= Provided material =
+++

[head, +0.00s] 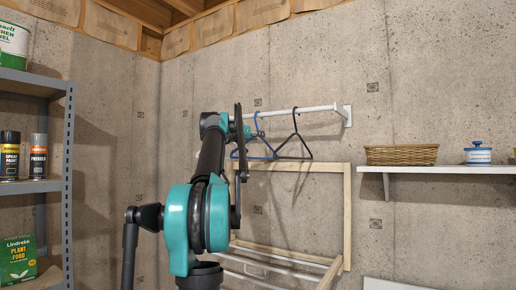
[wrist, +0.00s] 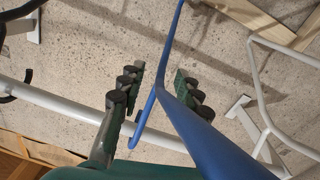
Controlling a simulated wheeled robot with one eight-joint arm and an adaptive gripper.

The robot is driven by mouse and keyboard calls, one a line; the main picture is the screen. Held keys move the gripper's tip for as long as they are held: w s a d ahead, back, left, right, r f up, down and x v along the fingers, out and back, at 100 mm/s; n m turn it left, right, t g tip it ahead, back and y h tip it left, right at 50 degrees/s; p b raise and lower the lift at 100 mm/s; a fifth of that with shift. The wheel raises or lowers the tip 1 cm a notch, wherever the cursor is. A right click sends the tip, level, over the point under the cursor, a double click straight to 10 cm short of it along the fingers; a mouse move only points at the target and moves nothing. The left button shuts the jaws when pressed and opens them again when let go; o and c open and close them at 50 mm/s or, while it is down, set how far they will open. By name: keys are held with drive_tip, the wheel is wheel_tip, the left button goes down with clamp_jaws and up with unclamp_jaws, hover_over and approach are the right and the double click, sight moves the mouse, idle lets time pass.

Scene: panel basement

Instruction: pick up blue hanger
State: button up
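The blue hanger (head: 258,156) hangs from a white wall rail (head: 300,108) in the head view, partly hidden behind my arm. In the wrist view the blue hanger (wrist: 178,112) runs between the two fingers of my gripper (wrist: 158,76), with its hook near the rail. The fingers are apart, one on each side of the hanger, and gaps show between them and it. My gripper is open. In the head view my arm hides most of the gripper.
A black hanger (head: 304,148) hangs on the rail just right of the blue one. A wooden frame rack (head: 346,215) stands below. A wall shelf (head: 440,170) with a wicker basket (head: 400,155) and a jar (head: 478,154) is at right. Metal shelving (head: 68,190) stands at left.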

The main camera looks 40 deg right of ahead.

+++

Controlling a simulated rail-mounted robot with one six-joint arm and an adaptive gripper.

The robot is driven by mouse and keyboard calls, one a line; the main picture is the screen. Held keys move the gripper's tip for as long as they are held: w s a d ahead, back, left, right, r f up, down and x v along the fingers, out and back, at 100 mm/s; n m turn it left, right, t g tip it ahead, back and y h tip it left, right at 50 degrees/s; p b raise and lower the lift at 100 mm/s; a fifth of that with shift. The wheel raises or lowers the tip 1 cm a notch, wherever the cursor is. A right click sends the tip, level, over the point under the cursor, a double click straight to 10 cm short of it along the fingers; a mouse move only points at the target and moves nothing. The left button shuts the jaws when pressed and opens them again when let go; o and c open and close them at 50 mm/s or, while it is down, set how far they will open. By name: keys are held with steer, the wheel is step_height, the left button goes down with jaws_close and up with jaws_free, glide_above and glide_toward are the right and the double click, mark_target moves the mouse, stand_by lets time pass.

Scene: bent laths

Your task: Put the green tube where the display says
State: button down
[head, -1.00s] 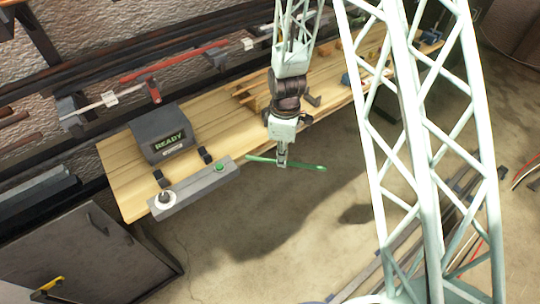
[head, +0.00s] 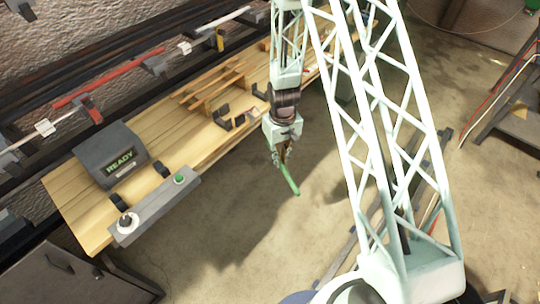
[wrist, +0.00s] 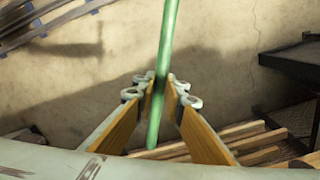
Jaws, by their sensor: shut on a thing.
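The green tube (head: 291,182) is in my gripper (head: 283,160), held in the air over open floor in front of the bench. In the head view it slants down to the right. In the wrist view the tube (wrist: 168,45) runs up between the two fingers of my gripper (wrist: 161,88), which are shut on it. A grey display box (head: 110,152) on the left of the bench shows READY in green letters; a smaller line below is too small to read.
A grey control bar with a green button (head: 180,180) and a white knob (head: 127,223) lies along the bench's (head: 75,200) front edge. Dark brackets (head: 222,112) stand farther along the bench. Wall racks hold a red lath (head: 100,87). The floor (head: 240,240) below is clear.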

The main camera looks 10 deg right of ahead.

+++

= Exercise prompt =
The word "adaptive" appears in how many lines of the records? Give the number only.

= Exercise response =
2